By 15k she already had close to a five-minute cushion. By halfway, it was 20 minutes. And by the time she crested Peyrenère at 59k, the lead had grown beyond 30. She never faltered. She never looked back. She finished alone, smiling, and untouchable in 9:57:59, under the predicted 10-hour benchmark and nearly 25 minutes clear of the next woman.
Behind her, Nepal’s Sunmaya Budha ran the race of her life, pulling away from Italy’s Fabiola Conti over the final 20 kilometers to take silver in 10:23:03. Conti held on for bronze in 10:35:51. Canada’s Jazmine Lowther delivered one of the day’s great comebacks, climbing from 29th at 15k to finish fourth in 10:45:18. Rosa Lara of Spain rounded out the top five.
In the team standings, Italy’s women took gold, with the United States second and France third. Schide’s brilliance carried the Americans onto the podium, but once again Worlds proved that three across the line matter more than one at the front.
Walmsley: Another Gear, Another Gold
Jim Walmsley has built a career on audacity—racing at the front, dictating pace, and daring others to follow. On Saturday, he played his hand the same way, and once again, nobody could match him when it counted.
The early kilometers saw him trading strides with France’s Benjamin Roubiol and Louison Coiffet, and Sweden’s Petter Engdahl. By 30k, the lead group had narrowed to Walmsley, Roubiol, and Coiffet. Engdahl slipped back, and Italy’s Cristian Minoggio began to climb through the field.
The key move came in the long, isolated stretch between Col d’Ayous at 47k and Peyrenère at 59k. Walmsley surged. Coiffet held within a minute, but Roubiol slid more than six minutes adrift. By Candanchú at 65k, Walmsley’s gap had doubled, and from there he simply ran away. He broke the tape in 8:35:11, nearly 11 minutes clear of the chasers.
Behind him, Roubiol regrouped, linking back up with Coiffet. The French pair ran in tandem to the finish, crossing together in 8:46:05 and splitting the silver. Minoggio continued his consistent rise to finish fourth in 8:57:16, while Slovakia’s Peter Fraňo rounded out the top five in 9:01:37.

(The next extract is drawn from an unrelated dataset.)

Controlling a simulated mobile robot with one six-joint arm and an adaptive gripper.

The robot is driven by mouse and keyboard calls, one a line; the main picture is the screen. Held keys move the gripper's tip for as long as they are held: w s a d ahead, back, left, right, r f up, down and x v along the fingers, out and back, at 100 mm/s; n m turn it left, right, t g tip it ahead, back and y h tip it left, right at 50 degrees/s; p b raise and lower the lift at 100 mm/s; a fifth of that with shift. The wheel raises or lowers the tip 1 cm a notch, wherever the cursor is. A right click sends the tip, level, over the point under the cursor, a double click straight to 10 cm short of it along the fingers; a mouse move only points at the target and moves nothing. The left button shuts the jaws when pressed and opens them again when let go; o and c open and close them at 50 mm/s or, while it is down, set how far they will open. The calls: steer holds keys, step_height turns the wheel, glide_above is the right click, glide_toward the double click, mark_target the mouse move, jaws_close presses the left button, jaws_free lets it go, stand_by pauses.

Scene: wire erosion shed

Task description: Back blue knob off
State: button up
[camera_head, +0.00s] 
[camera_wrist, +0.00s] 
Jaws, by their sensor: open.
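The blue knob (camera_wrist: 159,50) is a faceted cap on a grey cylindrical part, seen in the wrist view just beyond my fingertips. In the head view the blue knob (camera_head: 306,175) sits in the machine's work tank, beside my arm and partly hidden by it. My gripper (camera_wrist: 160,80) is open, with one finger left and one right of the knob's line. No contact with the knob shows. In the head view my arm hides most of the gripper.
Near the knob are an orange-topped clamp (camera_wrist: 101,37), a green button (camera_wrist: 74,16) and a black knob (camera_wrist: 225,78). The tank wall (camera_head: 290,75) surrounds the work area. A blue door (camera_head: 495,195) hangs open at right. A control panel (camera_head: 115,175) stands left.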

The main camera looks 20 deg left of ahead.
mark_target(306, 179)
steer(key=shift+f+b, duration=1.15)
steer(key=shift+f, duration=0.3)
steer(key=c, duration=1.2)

Adam Peterman gave the U.S. a second top-10 finish, closing in eighth at 9:18:36. Francesco Puppi of Italy, winner of CCC just weeks earlier, climbed from 49th to finish ninth. France’s Vincent Bouillard, the 2024 UTMB champion, was tenth.
For the men’s team medals, France’s depth told the story. With Roubiol and Coiffet both on the podium and Bouillard and Chassagne close behind, they secured gold. The U.S. men, lifted by Walmsley and Peterman, claimed silver. Italy, led by Minoggio, earned bronze.

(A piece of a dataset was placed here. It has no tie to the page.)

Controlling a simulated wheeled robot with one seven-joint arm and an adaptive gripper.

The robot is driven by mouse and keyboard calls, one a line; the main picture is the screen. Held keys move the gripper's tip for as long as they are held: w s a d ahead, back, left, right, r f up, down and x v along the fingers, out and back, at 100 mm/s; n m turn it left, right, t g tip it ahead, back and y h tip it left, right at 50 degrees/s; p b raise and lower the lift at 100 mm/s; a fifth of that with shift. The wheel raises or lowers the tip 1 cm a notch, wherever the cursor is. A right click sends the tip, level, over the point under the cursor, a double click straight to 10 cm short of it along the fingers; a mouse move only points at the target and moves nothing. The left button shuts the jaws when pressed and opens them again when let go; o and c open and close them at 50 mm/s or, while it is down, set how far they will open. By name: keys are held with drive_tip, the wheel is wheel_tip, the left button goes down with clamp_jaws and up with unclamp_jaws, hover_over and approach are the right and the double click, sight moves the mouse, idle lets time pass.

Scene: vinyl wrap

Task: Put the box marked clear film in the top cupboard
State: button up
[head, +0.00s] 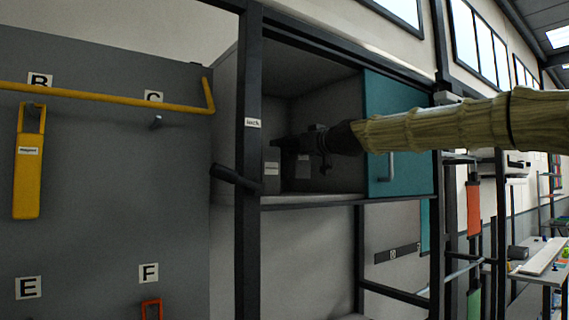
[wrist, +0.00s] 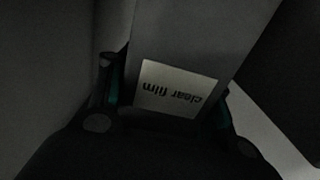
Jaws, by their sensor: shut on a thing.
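The box marked clear film (wrist: 205,35) is grey with a white label that reads upside down in the wrist view. My gripper (wrist: 165,98) is shut on it, one finger on each side. In the head view my gripper (head: 282,143) reaches from the right into the open left part of the grey upper cupboard (head: 310,200). Its teal door (head: 400,120) covers the right part. Two small labelled grey shapes show below my gripper inside, at the left (head: 271,180) and beside it (head: 303,180); their labels are too small to read. Whether the held box touches the shelf is unclear.
A dark upright post (head: 248,150) stands at the cupboard's left front. A grey panel (head: 110,200) on the left has a yellow rail (head: 110,96) and a hanging yellow tool (head: 27,175). Below the cupboard is an open frame. A bench (head: 545,262) stands far right.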

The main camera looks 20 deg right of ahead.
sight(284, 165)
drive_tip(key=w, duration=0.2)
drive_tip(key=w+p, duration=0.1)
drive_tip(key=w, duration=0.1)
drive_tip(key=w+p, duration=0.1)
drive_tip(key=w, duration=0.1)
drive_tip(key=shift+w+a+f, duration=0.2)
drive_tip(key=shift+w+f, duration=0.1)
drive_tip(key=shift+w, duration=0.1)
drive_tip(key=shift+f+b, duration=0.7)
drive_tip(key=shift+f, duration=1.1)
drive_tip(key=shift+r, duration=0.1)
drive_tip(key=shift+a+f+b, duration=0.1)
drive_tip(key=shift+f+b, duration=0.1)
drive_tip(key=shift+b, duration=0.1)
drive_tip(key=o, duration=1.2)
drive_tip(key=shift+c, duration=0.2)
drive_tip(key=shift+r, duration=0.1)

A Landmark Day for the U.S.
The headlines will read the same on both sides: Americans Katie Schide and Jim Walmsley are the Long Trail World Champions. That hasn’t happened before—a sweep for the U.S. in the longest race of the Championships.
But the bigger picture is more nuanced. France still walked away with both men’s and women’s team golds. Italy’s women were strong enough across three finishers to beat the Americans even on a day when Schide was untouchable. The U.S. teams took silver, a step forward but also a reminder: stars alone can’t win at Worlds.
Even so, it was a day to remember. Schide made dominance look routine. Walmsley raced with his trademark aggression, then delivered on it. And for U.S. trail running, two gold medals at the centerpiece of the Championships mark a milestone that will stand for a long time.